» Exercise details: Take every line where the string "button" appears and copy it.

» Data extract:
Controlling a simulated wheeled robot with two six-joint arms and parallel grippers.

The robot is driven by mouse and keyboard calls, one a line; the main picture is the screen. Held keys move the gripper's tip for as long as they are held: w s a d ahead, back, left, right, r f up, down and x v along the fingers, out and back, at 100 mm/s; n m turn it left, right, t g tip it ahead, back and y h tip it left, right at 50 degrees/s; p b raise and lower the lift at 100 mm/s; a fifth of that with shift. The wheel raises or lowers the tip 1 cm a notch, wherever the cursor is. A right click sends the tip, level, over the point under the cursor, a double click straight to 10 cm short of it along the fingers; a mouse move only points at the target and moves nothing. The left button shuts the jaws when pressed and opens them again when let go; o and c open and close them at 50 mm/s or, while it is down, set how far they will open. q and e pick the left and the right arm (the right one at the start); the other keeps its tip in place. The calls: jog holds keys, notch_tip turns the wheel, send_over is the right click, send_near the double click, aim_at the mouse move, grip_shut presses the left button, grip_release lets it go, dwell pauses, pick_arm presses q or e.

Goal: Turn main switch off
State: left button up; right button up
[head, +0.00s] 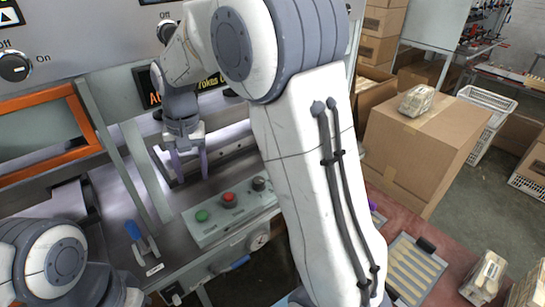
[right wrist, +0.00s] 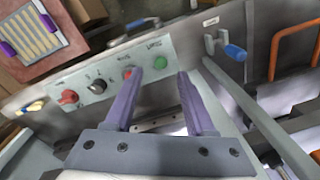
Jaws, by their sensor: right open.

» Full solution:
The robot is driven by mouse and keyboard calls, one a line; the main picture is the screen. Held keys move the gripper's tip for as long as they are held: w s a d ahead, back, left, right, r f up, down and x v along the fingers, out and back, at 100 mm/s; n m turn it left, right, t g tip it ahead, back and y h tip it left, right at 50 degrees/s; p b raise and lower the lift at 100 mm/s; a fifth of that with shift. The wheel raises or lowers the tip 1 cm a notch, wherever the cursor is. A right click sends the tip, level, over the point under the cursor, a double click straight to 10 cm short of it along the fingers; a mouse move only points at the target and moves nothing. The left button shuts the jaws when pressed and opens them again when let go; o and c open and close them at 50 mm/s or, while it is down, set how far they will open. q and e pick the left and the right arm (the right one at the start); the other keeps its tip in place. The calls: jog holds keys, notch_tip turns the wheel, send_over is the right click, send_near the double click, aim_at the mouse move, grip_shut presses the left button, grip_release lets it go, dwell pauses, pick_arm presses q or e.
State: left button up; right button up

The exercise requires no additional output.